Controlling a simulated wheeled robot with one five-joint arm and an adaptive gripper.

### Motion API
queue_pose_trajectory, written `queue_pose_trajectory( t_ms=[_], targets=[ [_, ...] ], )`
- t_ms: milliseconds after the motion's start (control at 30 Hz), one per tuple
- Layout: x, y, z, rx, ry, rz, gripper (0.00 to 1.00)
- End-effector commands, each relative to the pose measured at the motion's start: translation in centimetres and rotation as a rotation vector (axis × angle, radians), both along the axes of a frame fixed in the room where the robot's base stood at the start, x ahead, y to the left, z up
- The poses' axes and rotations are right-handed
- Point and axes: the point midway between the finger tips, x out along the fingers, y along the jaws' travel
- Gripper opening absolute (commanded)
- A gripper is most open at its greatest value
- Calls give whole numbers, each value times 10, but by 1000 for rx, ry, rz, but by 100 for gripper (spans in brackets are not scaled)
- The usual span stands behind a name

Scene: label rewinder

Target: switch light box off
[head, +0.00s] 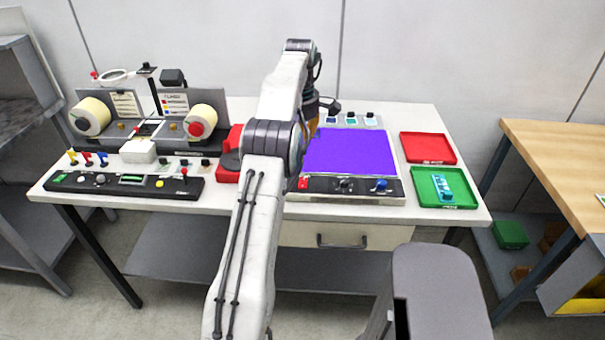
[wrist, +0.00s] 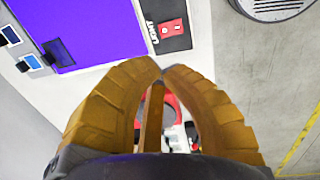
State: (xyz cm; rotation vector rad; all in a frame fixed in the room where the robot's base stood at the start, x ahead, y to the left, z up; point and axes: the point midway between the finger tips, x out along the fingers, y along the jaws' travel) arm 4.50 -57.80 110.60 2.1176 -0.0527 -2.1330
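The light box (head: 350,152) stands on the bench with its panel lit violet; the panel also shows at upper left in the wrist view (wrist: 85,25). On its black front strip is a red switch (head: 303,184), seen in the wrist view (wrist: 172,28) beside the word LIGHT. My gripper (wrist: 162,68) has its two yellow-brown fingers brought together at the tips, with nothing visible between the tips. In the wrist picture the tips appear just below the switch, apart from it. In the head view my arm mostly hides the gripper.
The strip also carries a black knob (head: 344,185) and a blue knob (head: 381,185). A red tray (head: 428,148) and a green tray (head: 425,180) lie to the right. The label rewinder (head: 145,125) and its control panel (head: 125,186) stand to the left.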

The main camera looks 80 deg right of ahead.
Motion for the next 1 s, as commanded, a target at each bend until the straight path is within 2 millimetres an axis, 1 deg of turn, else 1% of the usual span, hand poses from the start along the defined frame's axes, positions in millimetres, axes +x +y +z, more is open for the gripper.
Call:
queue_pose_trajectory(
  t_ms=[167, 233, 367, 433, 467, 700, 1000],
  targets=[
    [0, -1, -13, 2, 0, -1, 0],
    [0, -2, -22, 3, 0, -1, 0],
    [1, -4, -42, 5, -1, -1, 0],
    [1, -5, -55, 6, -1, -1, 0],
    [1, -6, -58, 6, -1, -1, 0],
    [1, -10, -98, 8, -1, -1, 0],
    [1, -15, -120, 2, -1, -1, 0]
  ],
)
—————
WRITTEN TASK
Without the pictures, retype the whole of the material above exactly.

REPLY TO THE EXERCISE
Controlling a simulated wheeled robot with one five-joint arm and an adaptive gripper.

### Motion API
queue_pose_trajectory, written `queue_pose_trajectory( t_ms=[_], targets=[ [_, ...] ], )`
- t_ms: milliseconds after the motion's start (control at 30 Hz), one per tuple
- Layout: x, y, z, rx, ry, rz, gripper (0.00 to 1.00)
- End-effector commands, each relative to the pose measured at the motion's start: translation in centimetres and rotation as a rotation vector (axis × angle, radians), both along the axes of a frame fixed in the room where the robot's base stood at the start, x ahead, y to the left, z up
- The poses' axes and rotations are right-handed
- Point and axes: the point midway between the finger tips, x out along the fingers, y along the jaws' travel
- Gripper opening absolute (commanded)
- A gripper is most open at its greatest value
- Calls give whole numbers, each value times 10, but by 1000 for rx, ry, rz, but by 100 for gripper (spans in brackets are not scaled)
- The usual span stands behind a name

Scene: label rewinder

Target: switch light box off
[head, +0.00s] 
[wrist, +0.00s] 
State: (xyz cm; rotation vector rad; all in a frame fixed in the room where the robot's base stood at the start, x ahead, y to the left, z up; point and axes: the point midway between the finger tips, x out along the fingers, y along the jaws' travel) arm 4.50 -57.80 110.60 2.1176 -0.0527 -2.1330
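The light box (head: 350,152) stands on the bench with its panel lit violet; the panel also shows at upper left in the wrist view (wrist: 85,25). On its black front strip is a red switch (head: 303,184), seen in the wrist view (wrist: 172,28) beside the word LIGHT. My gripper (wrist: 162,68) has its two yellow-brown fingers brought together at the tips, with nothing visible between the tips. In the wrist picture the tips appear just below the switch, apart from it. In the head view my arm mostly hides the gripper.
The strip also carries a black knob (head: 344,185) and a blue knob (head: 381,185). A red tray (head: 428,148) and a green tray (head: 425,180) lie to the right. The label rewinder (head: 145,125) and its control panel (head: 125,186) stand to the left.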

The main camera looks 80 deg right of ahead.
Motion for the next 1 s, as commanded, a target at each bend until the straight path is within 2 millimetres an axis, 1 deg of turn, else 1% of the usual span, hand poses from the start along the defined frame's axes, positions in millimetres, axes +x +y +z, more is open for the gripper.
Call:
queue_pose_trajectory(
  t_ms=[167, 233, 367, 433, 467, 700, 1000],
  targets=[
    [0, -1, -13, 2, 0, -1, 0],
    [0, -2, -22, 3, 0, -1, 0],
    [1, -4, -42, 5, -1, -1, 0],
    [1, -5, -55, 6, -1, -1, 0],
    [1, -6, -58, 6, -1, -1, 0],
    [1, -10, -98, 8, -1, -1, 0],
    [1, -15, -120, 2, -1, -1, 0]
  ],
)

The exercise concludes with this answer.